** Start of Data to use **

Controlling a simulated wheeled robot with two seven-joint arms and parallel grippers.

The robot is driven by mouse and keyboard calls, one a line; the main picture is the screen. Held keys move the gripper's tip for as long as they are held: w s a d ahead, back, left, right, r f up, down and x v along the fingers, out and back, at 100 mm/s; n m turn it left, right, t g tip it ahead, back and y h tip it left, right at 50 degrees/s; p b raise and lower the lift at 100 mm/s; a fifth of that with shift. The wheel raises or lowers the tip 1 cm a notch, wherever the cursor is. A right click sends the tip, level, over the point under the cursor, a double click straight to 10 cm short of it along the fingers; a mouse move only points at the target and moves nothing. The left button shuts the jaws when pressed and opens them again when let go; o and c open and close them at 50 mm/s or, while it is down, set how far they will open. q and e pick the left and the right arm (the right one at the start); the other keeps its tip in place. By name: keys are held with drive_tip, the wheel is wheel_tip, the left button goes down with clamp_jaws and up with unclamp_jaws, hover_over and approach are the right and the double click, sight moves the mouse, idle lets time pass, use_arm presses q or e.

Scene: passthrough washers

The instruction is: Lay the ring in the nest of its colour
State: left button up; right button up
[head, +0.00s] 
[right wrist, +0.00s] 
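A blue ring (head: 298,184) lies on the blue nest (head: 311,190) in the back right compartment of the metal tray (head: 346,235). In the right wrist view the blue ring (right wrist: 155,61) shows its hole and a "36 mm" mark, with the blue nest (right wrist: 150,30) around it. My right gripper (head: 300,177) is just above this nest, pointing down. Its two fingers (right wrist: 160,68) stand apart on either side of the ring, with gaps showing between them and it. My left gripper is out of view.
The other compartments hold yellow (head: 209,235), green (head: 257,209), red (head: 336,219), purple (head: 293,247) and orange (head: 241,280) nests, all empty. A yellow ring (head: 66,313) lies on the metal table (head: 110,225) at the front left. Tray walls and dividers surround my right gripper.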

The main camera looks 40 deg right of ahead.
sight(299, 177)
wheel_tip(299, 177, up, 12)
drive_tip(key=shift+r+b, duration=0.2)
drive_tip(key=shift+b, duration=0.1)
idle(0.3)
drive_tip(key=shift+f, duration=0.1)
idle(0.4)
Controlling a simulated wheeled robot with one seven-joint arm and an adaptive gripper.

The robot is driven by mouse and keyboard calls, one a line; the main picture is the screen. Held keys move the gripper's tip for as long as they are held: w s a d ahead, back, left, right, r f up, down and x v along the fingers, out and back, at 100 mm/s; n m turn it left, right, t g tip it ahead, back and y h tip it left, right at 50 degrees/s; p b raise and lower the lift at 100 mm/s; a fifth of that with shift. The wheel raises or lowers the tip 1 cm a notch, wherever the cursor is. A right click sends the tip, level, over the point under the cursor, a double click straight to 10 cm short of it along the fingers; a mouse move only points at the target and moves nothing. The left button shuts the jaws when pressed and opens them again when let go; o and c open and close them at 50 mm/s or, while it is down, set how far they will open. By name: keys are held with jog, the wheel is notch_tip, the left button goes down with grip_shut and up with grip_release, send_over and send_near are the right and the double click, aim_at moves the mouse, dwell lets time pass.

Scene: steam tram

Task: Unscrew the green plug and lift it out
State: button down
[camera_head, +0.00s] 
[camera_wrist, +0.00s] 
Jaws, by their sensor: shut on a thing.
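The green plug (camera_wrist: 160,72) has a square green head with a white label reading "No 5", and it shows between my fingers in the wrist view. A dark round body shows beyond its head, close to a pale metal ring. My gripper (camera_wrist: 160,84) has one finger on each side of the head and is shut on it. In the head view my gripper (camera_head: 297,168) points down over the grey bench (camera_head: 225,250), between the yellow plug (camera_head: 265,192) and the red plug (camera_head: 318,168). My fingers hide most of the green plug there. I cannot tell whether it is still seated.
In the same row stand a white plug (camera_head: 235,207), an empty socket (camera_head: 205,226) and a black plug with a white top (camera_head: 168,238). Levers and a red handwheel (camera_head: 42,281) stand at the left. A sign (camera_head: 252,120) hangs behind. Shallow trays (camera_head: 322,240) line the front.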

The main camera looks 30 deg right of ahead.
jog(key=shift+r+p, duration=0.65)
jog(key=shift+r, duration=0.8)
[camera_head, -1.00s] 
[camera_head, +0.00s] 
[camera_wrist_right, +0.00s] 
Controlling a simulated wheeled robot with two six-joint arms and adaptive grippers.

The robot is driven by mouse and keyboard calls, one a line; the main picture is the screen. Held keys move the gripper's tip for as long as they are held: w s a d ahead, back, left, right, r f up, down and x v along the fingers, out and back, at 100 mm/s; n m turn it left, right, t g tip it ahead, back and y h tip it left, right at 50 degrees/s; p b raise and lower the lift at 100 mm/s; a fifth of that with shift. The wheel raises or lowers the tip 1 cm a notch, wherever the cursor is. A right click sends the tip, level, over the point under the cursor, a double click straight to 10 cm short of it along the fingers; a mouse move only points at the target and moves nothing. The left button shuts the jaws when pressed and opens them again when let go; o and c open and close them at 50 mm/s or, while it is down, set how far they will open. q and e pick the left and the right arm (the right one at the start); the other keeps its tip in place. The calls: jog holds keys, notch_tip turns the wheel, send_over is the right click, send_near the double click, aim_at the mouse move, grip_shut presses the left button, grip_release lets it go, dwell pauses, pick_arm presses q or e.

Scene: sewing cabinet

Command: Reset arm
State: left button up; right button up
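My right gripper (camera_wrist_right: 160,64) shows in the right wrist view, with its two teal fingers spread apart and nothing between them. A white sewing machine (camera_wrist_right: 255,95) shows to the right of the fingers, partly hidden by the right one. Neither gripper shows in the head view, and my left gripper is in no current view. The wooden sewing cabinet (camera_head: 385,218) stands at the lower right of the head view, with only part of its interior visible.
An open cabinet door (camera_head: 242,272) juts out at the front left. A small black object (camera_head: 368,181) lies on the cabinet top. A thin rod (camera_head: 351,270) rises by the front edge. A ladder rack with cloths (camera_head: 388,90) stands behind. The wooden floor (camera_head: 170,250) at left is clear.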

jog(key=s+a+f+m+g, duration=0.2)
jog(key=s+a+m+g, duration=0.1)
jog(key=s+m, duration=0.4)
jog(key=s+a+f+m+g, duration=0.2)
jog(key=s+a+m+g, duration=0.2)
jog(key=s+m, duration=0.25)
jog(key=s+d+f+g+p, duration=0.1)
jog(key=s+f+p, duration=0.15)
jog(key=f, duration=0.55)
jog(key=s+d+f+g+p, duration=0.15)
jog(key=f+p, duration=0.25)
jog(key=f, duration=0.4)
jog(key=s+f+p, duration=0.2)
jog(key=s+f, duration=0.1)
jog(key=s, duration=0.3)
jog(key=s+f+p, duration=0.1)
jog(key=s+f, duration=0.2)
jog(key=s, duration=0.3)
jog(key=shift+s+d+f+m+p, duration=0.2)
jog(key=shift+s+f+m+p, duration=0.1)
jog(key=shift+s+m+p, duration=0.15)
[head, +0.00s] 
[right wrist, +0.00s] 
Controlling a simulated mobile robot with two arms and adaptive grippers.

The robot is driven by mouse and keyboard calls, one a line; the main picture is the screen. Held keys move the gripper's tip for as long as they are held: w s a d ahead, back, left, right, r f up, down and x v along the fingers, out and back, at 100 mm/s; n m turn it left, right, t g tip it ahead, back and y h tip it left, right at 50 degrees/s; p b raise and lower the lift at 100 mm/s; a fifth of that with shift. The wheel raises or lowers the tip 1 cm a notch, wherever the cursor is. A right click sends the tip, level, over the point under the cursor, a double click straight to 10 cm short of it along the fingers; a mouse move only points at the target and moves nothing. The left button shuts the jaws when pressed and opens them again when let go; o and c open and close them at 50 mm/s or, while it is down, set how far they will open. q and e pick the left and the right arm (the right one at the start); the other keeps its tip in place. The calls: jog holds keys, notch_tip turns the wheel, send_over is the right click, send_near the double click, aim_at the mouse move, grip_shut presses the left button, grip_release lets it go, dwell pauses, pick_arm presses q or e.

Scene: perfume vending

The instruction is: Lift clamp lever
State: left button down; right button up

** End of Data to use **

▶ Exercise prompt:
Among the lines of the data, identify those with the word "seven". Copy each of them.

▶ Result of the exercise:
Controlling a simulated wheeled robot with two seven-joint arms and parallel grippers.
Controlling a simulated wheeled robot with one seven-joint arm and an adaptive gripper.

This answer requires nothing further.